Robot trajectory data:
::::::

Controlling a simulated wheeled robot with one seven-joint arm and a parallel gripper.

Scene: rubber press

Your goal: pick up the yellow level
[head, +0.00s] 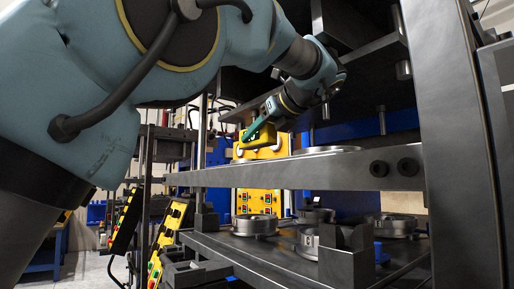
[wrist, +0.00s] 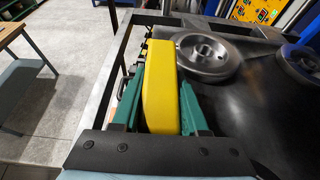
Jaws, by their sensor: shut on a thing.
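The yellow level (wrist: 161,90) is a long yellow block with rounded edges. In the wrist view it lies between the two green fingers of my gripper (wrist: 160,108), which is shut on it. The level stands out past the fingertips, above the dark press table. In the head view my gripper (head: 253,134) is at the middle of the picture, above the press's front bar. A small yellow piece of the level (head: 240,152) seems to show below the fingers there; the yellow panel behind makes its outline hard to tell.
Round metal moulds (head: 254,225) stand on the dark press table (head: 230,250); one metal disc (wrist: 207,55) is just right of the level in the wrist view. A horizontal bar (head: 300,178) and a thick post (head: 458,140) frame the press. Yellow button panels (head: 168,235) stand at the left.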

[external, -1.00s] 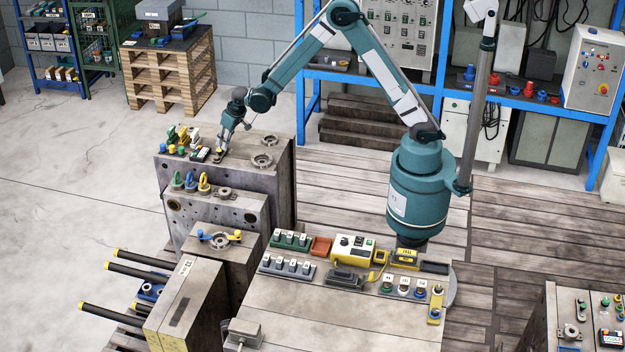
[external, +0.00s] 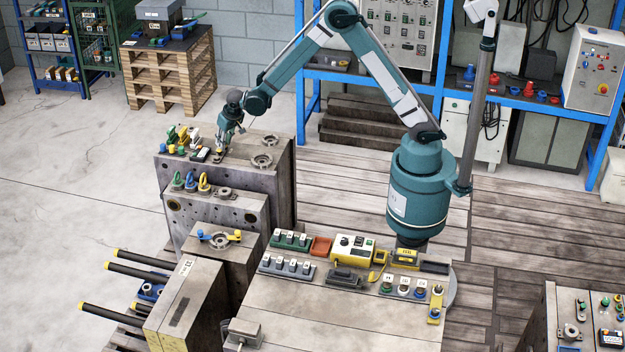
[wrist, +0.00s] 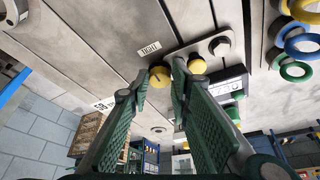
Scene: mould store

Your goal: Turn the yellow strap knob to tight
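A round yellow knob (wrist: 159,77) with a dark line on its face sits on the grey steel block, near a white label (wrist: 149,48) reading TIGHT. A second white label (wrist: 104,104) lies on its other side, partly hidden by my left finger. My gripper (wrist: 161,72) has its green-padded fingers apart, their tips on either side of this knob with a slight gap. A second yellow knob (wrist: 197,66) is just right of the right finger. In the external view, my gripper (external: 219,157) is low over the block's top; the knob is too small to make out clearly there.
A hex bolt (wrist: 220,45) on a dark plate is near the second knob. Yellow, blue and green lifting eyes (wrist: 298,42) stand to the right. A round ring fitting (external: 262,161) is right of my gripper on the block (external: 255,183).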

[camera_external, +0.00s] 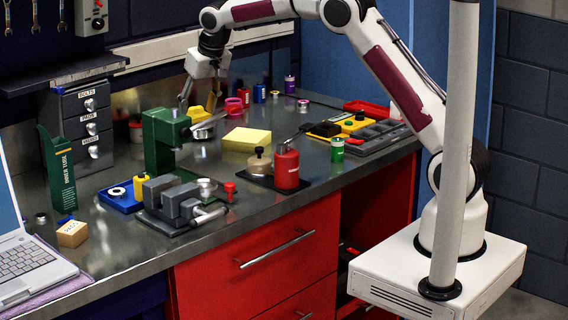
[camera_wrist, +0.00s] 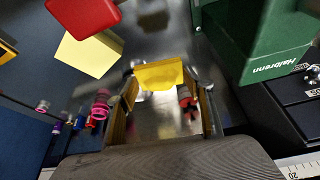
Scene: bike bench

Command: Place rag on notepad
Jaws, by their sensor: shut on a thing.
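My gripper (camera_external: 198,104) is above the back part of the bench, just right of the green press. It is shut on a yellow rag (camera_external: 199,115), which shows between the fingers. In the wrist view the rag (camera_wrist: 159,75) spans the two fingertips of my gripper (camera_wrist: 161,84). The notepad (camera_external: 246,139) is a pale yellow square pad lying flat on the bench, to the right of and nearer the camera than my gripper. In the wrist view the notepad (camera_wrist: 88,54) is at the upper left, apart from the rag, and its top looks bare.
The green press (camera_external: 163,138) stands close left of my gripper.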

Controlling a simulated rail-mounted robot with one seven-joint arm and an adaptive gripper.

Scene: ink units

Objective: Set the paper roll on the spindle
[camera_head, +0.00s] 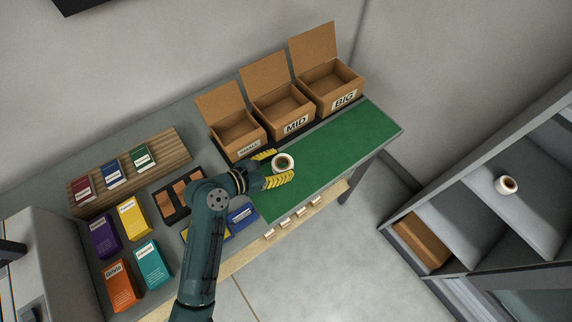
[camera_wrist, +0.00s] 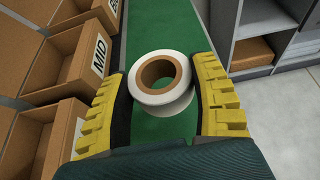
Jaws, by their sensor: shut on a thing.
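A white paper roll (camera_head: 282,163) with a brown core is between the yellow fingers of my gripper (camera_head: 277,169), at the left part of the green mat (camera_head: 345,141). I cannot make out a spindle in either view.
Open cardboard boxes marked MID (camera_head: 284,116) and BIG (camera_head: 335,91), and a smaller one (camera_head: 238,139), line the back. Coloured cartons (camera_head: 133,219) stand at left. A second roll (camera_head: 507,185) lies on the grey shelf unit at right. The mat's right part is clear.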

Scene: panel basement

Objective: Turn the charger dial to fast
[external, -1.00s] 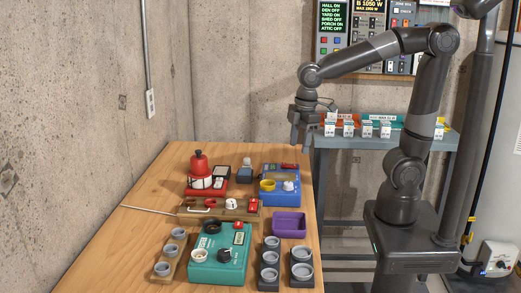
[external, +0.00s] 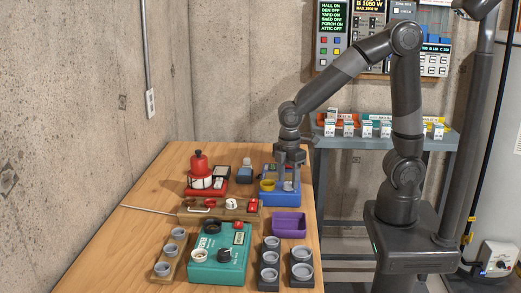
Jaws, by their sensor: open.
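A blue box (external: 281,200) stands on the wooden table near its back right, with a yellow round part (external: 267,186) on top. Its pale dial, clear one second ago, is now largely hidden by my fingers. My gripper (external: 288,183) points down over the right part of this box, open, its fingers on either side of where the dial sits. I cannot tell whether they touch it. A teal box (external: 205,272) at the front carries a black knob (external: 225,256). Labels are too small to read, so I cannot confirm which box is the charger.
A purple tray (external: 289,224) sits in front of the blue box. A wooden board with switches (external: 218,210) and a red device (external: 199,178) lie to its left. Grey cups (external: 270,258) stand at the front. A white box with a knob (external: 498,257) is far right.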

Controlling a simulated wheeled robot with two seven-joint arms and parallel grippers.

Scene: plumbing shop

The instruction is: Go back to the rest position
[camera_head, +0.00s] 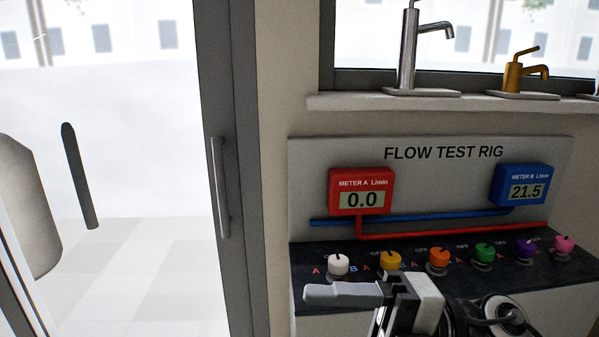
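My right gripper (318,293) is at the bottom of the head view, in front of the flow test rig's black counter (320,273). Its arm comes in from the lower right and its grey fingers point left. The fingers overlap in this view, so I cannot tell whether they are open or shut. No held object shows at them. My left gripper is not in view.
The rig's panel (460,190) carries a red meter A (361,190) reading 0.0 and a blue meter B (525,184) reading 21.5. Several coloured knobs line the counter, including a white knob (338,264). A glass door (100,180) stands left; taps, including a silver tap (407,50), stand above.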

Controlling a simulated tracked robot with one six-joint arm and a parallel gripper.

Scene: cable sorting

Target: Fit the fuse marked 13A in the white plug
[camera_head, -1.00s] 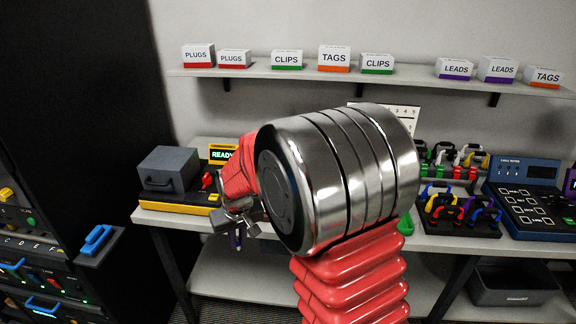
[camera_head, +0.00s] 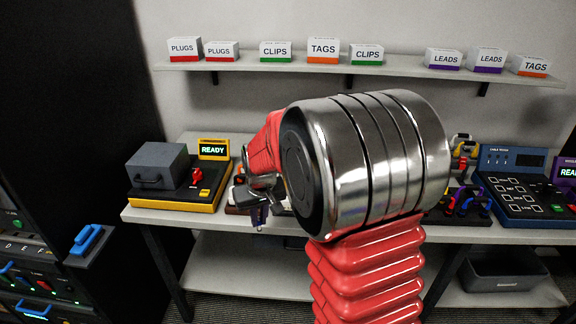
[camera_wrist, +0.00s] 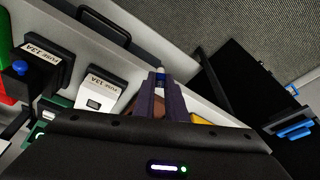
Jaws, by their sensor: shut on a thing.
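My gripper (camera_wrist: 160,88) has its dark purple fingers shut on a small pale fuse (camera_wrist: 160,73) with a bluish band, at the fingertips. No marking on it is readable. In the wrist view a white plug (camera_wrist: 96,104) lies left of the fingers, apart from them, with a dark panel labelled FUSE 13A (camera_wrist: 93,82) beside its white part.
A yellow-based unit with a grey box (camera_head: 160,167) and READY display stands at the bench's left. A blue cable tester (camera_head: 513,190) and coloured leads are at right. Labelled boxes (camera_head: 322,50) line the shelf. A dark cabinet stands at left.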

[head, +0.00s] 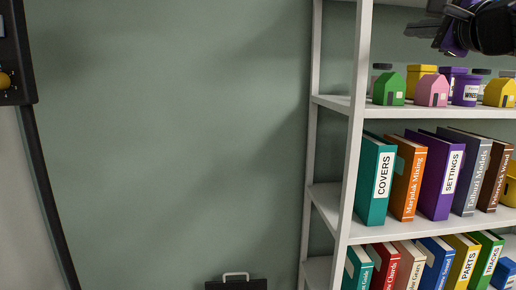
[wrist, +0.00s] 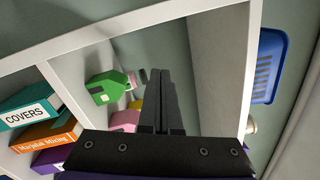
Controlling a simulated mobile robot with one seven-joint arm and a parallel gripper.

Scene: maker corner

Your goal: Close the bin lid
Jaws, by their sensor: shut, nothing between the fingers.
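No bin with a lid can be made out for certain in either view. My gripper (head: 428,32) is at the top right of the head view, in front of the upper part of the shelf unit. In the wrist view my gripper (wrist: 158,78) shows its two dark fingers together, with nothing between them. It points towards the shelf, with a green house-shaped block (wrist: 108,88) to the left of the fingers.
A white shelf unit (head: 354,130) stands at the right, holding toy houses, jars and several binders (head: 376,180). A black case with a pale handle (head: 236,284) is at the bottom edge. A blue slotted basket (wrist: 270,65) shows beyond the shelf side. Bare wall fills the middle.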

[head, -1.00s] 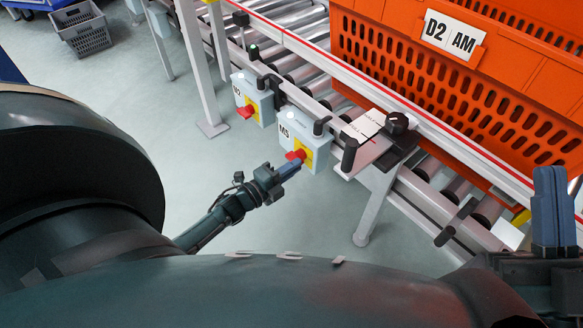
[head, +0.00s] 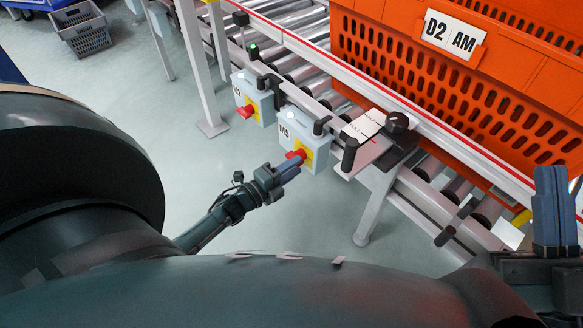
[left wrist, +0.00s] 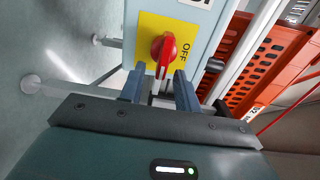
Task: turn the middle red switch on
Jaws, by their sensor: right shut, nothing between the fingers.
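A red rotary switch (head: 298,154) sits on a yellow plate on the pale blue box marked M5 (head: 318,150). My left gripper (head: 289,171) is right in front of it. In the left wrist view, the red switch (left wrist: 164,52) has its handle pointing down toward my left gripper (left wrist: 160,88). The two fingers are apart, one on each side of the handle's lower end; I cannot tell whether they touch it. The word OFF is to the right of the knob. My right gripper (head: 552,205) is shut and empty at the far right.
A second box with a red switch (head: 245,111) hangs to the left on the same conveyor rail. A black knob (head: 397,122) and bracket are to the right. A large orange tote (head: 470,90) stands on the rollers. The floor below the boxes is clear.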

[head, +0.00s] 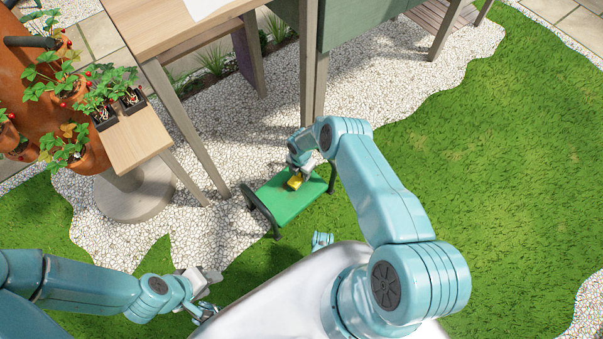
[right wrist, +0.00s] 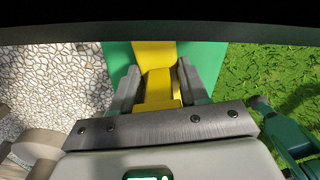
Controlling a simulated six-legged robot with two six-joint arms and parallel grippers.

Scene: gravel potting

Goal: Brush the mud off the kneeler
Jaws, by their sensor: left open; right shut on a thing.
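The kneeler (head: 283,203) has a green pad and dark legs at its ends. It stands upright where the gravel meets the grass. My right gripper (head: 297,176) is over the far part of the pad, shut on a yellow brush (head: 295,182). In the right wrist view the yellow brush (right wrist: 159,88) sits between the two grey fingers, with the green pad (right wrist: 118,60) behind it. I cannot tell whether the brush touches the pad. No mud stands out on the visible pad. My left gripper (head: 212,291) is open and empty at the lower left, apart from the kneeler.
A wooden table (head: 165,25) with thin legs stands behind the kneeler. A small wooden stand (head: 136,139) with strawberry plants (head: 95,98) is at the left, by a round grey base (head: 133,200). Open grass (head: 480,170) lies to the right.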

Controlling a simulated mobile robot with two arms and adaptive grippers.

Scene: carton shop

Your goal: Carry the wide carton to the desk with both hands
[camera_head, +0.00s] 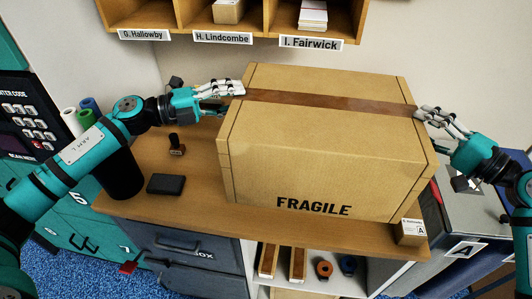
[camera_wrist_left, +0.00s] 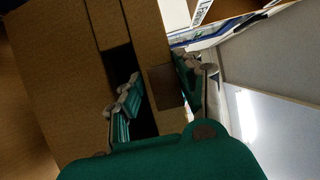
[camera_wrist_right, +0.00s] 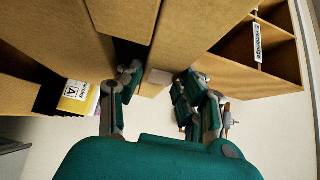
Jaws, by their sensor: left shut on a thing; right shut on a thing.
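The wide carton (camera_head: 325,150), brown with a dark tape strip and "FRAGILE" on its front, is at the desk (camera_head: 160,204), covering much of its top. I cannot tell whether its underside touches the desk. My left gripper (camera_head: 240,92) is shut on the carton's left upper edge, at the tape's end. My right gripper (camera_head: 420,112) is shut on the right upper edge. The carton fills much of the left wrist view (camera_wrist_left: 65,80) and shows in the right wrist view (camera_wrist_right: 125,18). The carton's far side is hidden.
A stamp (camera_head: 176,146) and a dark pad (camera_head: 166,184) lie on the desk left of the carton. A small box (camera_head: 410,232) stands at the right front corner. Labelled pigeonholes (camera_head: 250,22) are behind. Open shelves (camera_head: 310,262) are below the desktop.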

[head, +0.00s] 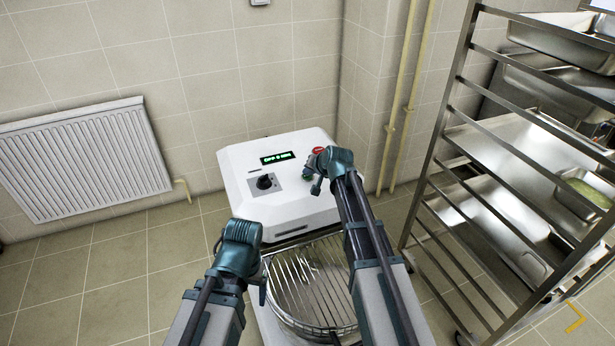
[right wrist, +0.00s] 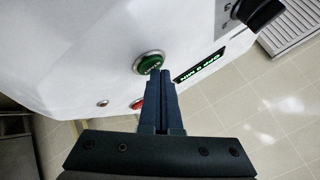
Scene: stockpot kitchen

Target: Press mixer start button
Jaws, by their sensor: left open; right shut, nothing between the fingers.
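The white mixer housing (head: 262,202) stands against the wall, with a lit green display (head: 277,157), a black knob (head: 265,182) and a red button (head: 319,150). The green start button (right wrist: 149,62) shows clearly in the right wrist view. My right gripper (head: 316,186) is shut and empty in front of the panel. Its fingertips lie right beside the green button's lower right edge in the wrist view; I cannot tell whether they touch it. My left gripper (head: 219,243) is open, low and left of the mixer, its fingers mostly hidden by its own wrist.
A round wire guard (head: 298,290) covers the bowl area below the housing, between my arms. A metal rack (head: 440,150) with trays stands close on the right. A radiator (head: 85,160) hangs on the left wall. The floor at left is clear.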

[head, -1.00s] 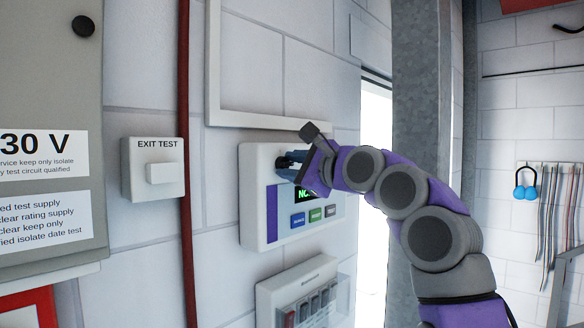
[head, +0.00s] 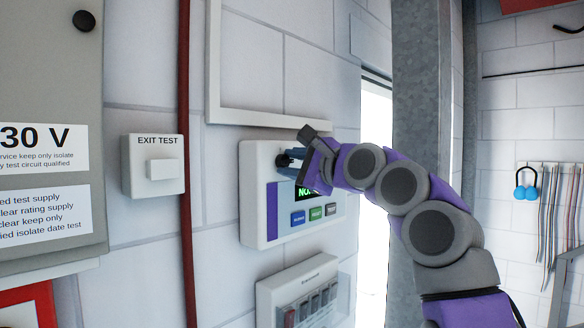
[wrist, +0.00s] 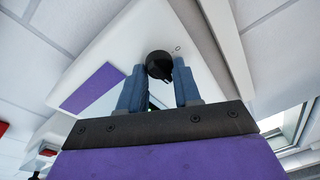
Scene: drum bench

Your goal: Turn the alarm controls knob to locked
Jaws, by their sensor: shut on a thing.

::::::

Which lines in the data above contain "Objective"? Show each one.

_Solved problem:_
Objective: Set the paper roll on the spindle
Objective: Turn the charger dial to fast

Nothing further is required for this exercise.